This is a follow-up to my last post, where I talked about my efforts to reverse engineer the protocols used in the Outernet L-band signal. Here I will describe the L3 and L4 protocols that are used in Outernet.
This description is solely based upon my reverse engineering efforts. As there is no documentation available for this protocols, I get to name them as I like. Also, I’ll describe the protocols just from how they appear to work. Probably the developers at Outernet had something a bit different in mind. In any case, my understanding of how the protocols work seems quite good, as I have now a functional file receiver called free-outernet. In my next post I’ll talk about how the Outernet time service and file service work.

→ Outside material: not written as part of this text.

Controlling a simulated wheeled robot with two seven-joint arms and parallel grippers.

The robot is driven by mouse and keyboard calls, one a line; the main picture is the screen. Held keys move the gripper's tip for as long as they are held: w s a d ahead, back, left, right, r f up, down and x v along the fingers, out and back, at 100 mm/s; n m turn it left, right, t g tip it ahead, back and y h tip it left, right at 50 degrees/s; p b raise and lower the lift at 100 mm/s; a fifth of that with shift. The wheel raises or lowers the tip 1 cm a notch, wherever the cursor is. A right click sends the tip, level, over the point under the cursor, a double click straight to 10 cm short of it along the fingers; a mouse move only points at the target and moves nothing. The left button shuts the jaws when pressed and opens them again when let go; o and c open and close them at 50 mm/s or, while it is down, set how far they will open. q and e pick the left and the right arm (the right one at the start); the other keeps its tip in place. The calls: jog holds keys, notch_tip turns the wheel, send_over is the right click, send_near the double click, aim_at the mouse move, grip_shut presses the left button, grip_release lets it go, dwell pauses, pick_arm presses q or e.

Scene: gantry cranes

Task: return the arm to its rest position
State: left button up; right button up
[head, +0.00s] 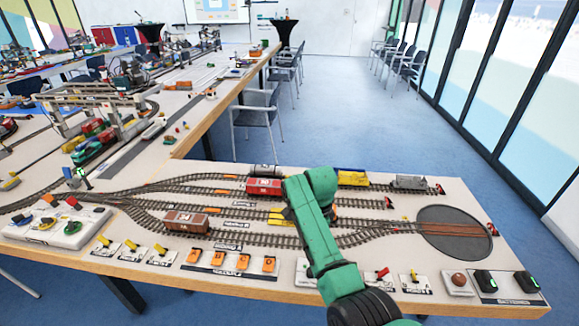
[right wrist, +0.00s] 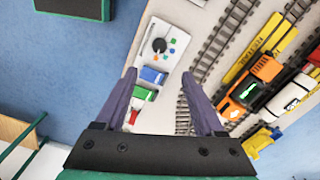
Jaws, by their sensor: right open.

Outernet is a company whose goal is to ease worldwide access to internet content. They aim to provide a downlink of selected internet content via geostationary satellites. Currently, they provide data streams from three Inmarsat satellites on the L-band (roughly around 1.5GHz). This gives them almost worldwide coverage. The downlink bitrate is about 2kbps or 20MB of content per day.
The downlink is used to stream files, mostly of educational or informational content, and recently it also streams some APRS data. As this is a new radio technology to play with, it is starting to get the attention of some Amateur Radio operators and other tech-savvy people.
Most of the Outernet software is open-source, except for some key parts of the receiver, which are closed-source and distributed as freeware binaries only. The details of the format of the signal are not publicly known, so the only way to receive the content is to use the Outernet closed-source binaries. Why Outernet has decided to do this escapes me. I find that this is contrary to the principles of broadcasting internet content. The protocol specifications should be public. Also, as an Amateur Radio operator, I find that it is not acceptable to work with a black box receiver of which I can’t know what kind of signal receives and how it does it. Indeed, the Amateur Radio spirit is quite related in some aspects to the Free Software movement philosophy.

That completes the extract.